§ **Problem to work on**: Nothing but the lines from the top of the data to the line holding "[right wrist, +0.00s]" should be printed, word for word and both ends included; leave the pictures out.

-- start --

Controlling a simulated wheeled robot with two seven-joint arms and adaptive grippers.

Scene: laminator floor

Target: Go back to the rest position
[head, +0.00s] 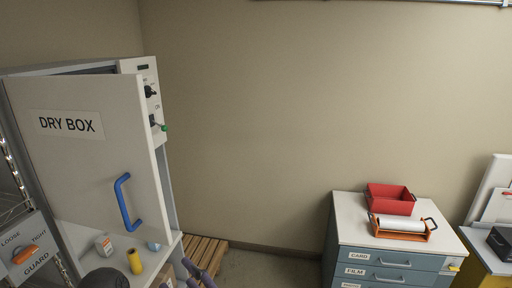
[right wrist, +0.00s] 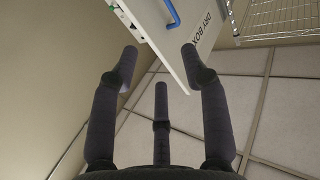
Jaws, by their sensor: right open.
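My right gripper (head: 198,272) shows at the bottom edge of the head view, below and right of the dry box door. In the right wrist view the right gripper (right wrist: 160,62) has its fingers spread, with nothing between them. The white dry box door (head: 90,150) stands swung open, with a blue handle (head: 127,202). The door (right wrist: 177,42) is also beyond the fingertips in the wrist view; I cannot tell how far away. My left gripper is not in view.
A wooden pallet (head: 205,252) lies by the wall. A drawer cabinet (head: 390,262) at right holds a red tray (head: 390,205) and a roller (head: 402,225). Floor between is clear.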

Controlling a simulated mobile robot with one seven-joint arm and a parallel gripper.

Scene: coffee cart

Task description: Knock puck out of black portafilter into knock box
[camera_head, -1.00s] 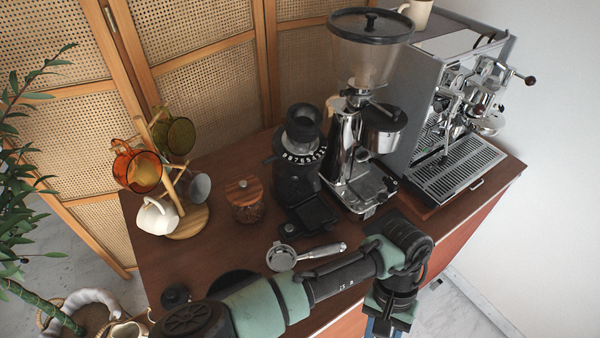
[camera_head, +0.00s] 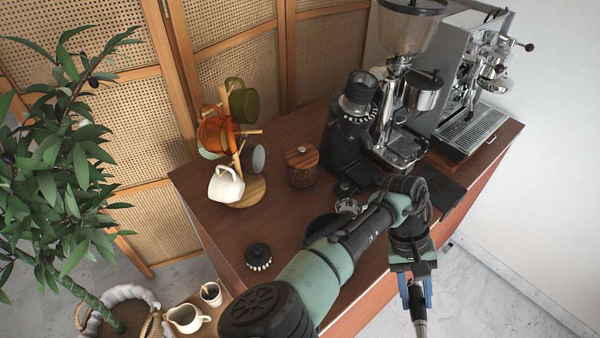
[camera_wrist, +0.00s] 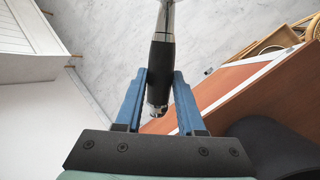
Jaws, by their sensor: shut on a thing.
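My gripper (camera_head: 416,292) is at the lower right in the head view, off the front edge of the counter and above the floor. In the wrist view its blue fingers (camera_wrist: 158,98) are shut on the black handle of the black portafilter (camera_wrist: 162,62). The chrome neck runs out of the top of that view; basket and puck are out of sight. In the head view the handle (camera_head: 419,325) hangs down out of the frame. A dark round object (camera_head: 318,231), perhaps the knock box, is mostly hidden behind my arm.
Another portafilter (camera_head: 348,206) lies partly behind my arm. A black-topped tool (camera_head: 258,256), a wooden-lidded jar (camera_head: 302,167), a mug tree (camera_head: 249,190), a grinder (camera_head: 404,80) and the espresso machine (camera_head: 468,92) stand on the counter. The counter's front left is fairly clear.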

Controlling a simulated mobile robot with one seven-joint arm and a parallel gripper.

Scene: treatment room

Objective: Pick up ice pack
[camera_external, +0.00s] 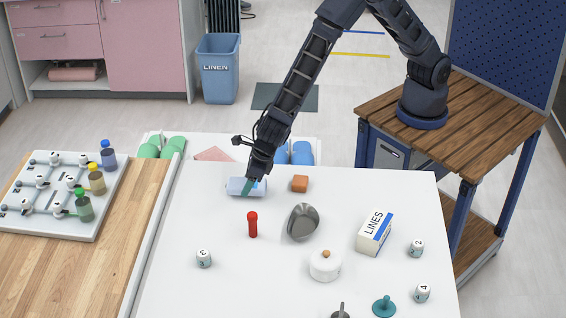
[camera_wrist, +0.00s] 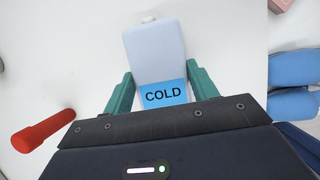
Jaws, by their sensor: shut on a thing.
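The ice pack (camera_wrist: 154,52) is a pale blue-white block with a small cap and a bright blue label reading COLD. In the external view the ice pack (camera_external: 238,187) lies at the far left part of the white table (camera_external: 190,280). My gripper (camera_external: 254,186) reaches down over it. In the wrist view the green fingers of my gripper (camera_wrist: 158,92) stand on both sides of the ice pack, shut on it. The near end of the pack is hidden behind the gripper body. I cannot tell whether it is clear of the table.
A red tube (camera_external: 252,224) lies close by, also in the wrist view (camera_wrist: 43,131). Blue rolls (camera_external: 301,153) are beyond the far edge.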

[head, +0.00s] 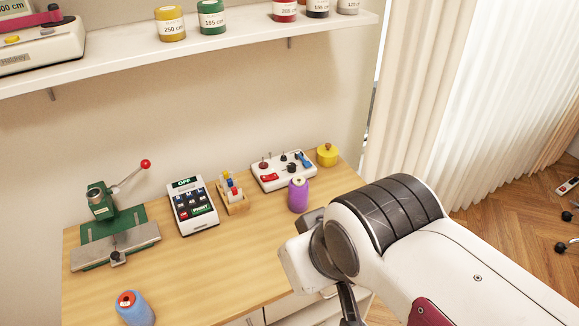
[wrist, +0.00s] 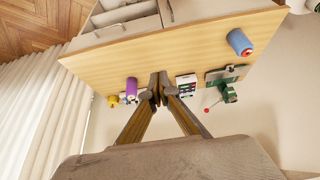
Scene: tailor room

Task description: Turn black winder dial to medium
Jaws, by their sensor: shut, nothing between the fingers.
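The winder, a white box (head: 270,183), stands at the back right of the wooden table. Its top carries a red part, a blue part and several small dark knobs. A black round knob (head: 292,168) near its middle looks like the dial, but its setting is too small to read. In the wrist view the winder is mostly hidden behind the purple spool and my fingers. My gripper (wrist: 159,84) is shut and empty, apart from the winder and the dial. In the head view its fingertips are out of sight below the picture.
A purple spool (head: 298,196) stands just in front of the winder, a yellow pot (head: 327,155) to its right. A small rack (head: 233,196), a card terminal (head: 192,206) and a green press (head: 104,205) stand left. A blue spool (head: 134,308) is at the front. The table's middle is clear.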

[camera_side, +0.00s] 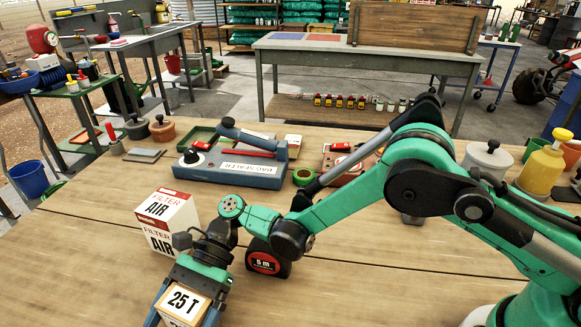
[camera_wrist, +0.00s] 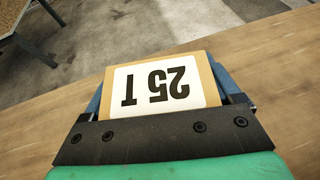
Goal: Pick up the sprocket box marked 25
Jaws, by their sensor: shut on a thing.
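The sprocket box (camera_side: 184,303) is a tan carton with a white label reading "25 T". It is at the lower left of the side view, near the front of the wooden table. My gripper (camera_side: 186,306) is shut on it, with blue fingers on both sides of the box. In the wrist view the box (camera_wrist: 163,86) shows between the fingers with its label upside down. The lower part of the box is cut off or hidden, so I cannot tell whether it touches the table.
A white and red air filter box (camera_side: 168,222) stands just behind my gripper. A black and red tape measure (camera_side: 266,262) is to its right. A bag sealer (camera_side: 232,164), green tape roll (camera_side: 303,176) and weights (camera_side: 162,131) are farther back. The front table planks (camera_side: 380,270) are clear.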

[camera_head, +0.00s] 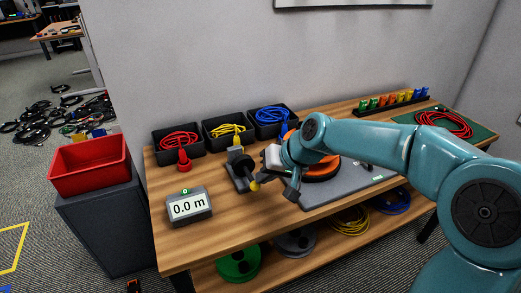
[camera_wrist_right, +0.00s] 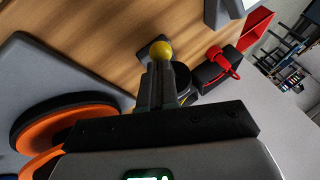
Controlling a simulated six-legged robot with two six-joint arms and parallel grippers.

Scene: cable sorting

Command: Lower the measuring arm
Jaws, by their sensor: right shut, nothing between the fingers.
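The measuring device (camera_head: 238,170) stands on the table with a grey base, a dark wheel and a yellow upper part. Its arm's yellow knob (camera_head: 255,186) is at the front right of the wheel; the knob also shows in the wrist view (camera_wrist_right: 161,50). My right gripper (camera_head: 266,176) is just to the right of the knob. In the wrist view its shut, empty fingers (camera_wrist_right: 160,85) point at the knob and partly cover the device behind. I cannot tell whether they touch the knob. The display (camera_head: 190,206) reads 0.0 m. My left gripper is out of view.
Black bins with red (camera_head: 179,140), yellow (camera_head: 226,130) and blue (camera_head: 271,115) cables stand behind the device. An orange reel (camera_head: 322,172) sits on a grey plate (camera_head: 345,193) under my right arm. A red cable (camera_head: 445,124) lies far right. A red bin (camera_head: 89,165) stands left.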

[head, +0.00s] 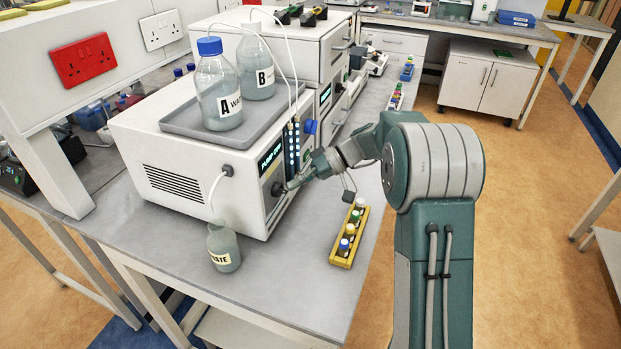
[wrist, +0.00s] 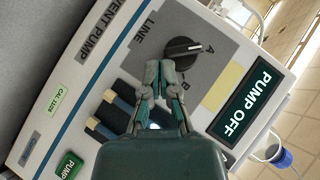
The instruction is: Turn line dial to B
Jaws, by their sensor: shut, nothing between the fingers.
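The line dial (wrist: 182,50) is a round black knob with a white pointer mark on the solvent pump's front, in the wrist view. The mark points toward the letter A; the letter B sits lower, partly beside my fingers. My gripper (wrist: 161,68) is shut and empty, its fingertips at the lower left side of the dial. I cannot tell if they touch it. In the head view my gripper (head: 284,188) is at the front face of the pump (head: 185,185), hiding part of the dial area.
The pump's display (wrist: 249,102) reads PUMP OFF. Bottles A (head: 219,100) and B (head: 258,80) stand in a grey tray on top. A waste bottle (head: 223,250) stands left of the front. A yellow vial rack (head: 340,258) lies on the bench below my arm.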

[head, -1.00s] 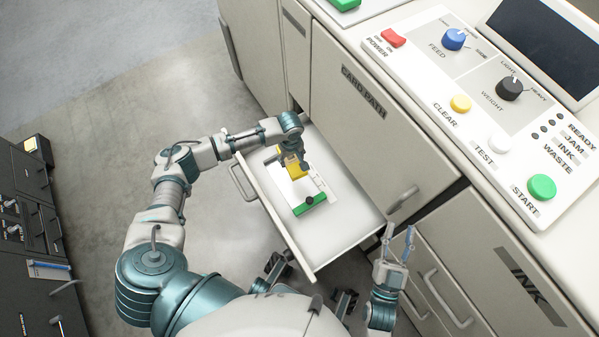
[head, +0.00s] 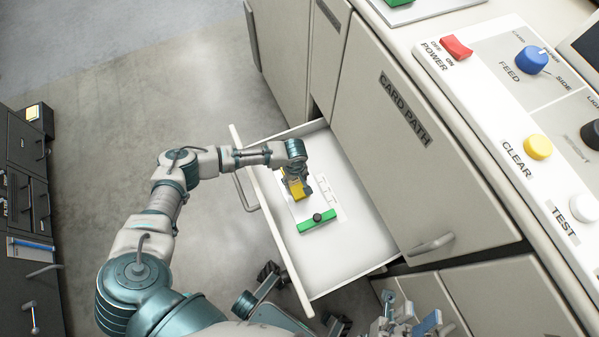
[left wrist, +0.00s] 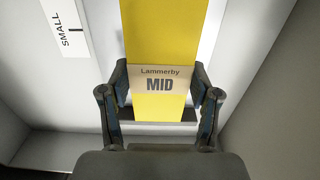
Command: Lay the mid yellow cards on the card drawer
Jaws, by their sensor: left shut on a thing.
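The yellow card stack (left wrist: 159,35) has a band reading "Lammerby MID". My left gripper (left wrist: 162,85) is shut on it, with one finger on each side of the band. In the head view the yellow cards (head: 297,188) show beneath my left gripper (head: 294,178), inside the outline of the card drawer (head: 360,250). The drawer is pulled open and white inside. I cannot tell whether the cards touch its floor. My right gripper (head: 408,322) is at the bottom edge, empty, with its fingers apart.
A green bar with a dark knob (head: 317,220) lies in the drawer near the cards. A "SMALL" label (left wrist: 66,28) is beside them in the wrist view. The CARD PATH door (head: 400,140) and control panel (head: 520,100) are to the right. Open floor lies left.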

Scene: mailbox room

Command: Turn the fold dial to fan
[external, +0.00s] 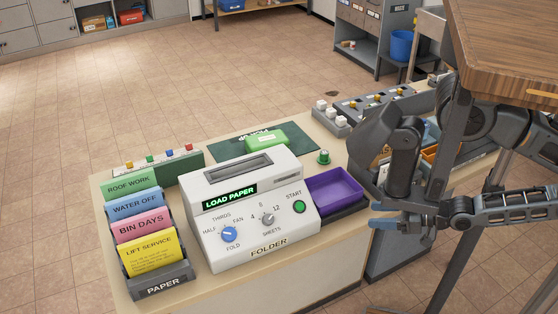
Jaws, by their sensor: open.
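The fold dial (229,234) is a round blue knob at the front left of the white folder machine (253,208). The labels HALF, THIRDS and FAN arc around its upper side. Its small pointer mark is too fine to read with certainty. The word FAN (238,216) is above and slightly right of the knob. My gripper (382,224) is at the right, beyond the purple tray and well apart from the dial. It is open and seems empty, though its fingers are partly hard to make out.
A grey sheets dial (267,219) and a green start button (299,206) sit right of the fold dial. The display (229,197) reads LOAD PAPER. A paper rack (164,281) stands left; a purple tray (334,192) stands right. The space above the machine's front is clear.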

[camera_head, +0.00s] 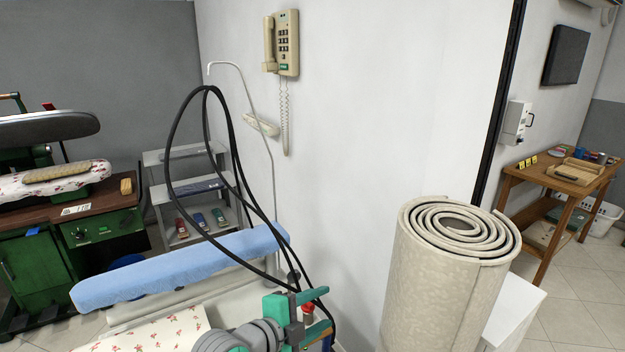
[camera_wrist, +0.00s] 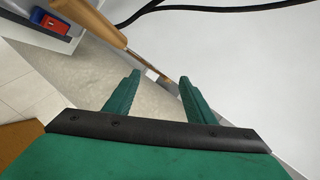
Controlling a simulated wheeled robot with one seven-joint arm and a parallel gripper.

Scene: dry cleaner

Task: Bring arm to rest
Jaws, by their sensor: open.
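My gripper (camera_head: 318,311) is at the bottom centre of the head view, low in front of the white wall and beside the blue padded board. Its green fingers also show in the wrist view (camera_wrist: 160,84), spread apart with nothing held between them. A small red-topped thing (camera_head: 308,312) shows by the fingers in the head view; I cannot tell whether it touches them. In the wrist view a tool with a wooden handle (camera_wrist: 95,22) lies beyond the fingertips, its metal part partly behind them.
A blue padded board (camera_head: 180,265) and a flowered cover (camera_head: 160,335) are close on the left. Black cables (camera_head: 172,135) loop above my gripper. A large rolled mat (camera_head: 440,280) stands at right. A phone (camera_head: 287,45) hangs on the wall. A wooden table (camera_head: 560,180) is far right.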

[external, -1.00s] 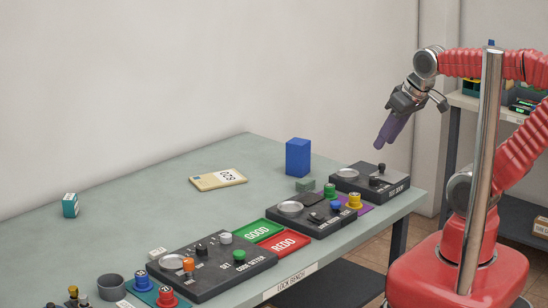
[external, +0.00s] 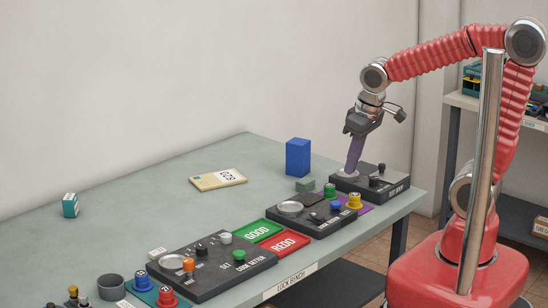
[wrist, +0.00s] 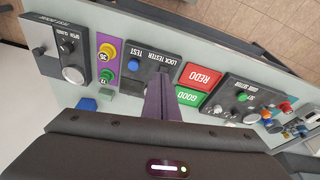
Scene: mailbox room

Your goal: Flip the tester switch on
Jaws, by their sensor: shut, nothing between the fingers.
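The lock tester (external: 305,226) is a dark box on the bench, with a round silver plate, a blue button (external: 335,205) and a flat black switch (external: 318,217) between them. In the wrist view the tester (wrist: 170,63) lies just beyond my fingertips, and my fingers hide part of it. The switch's position cannot be told. My gripper (external: 351,176) has purple fingers, shut and empty, pointing down. In the external view the tips overlap the plate of the far-right box; their height and any contact cannot be told. The fingers (wrist: 159,95) also show in the wrist view.
The far-right box (external: 385,190) has a black knob. Green and yellow cylinders (external: 355,200) stand on a purple mat beside the tester. The green GOOD tray (external: 257,230) and red REDO tray (external: 286,243) adjoin it. A blue block (external: 298,157) stands behind. The bench's back-left is mostly clear.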

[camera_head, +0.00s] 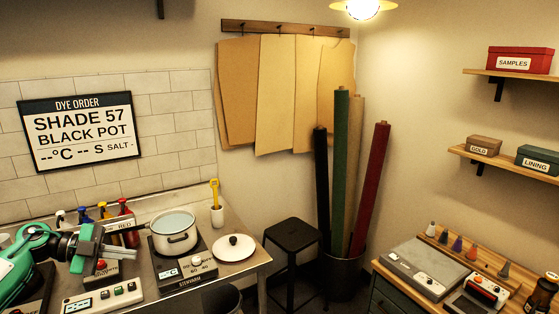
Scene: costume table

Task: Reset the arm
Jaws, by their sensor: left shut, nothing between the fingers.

-- end --

§ **Solution**:
Controlling a simulated wheeled robot with two seven-joint arms and adaptive grippers.

Scene: laminator floor

Target: Go back to the rest position
[head, +0.00s] 
[right wrist, +0.00s] 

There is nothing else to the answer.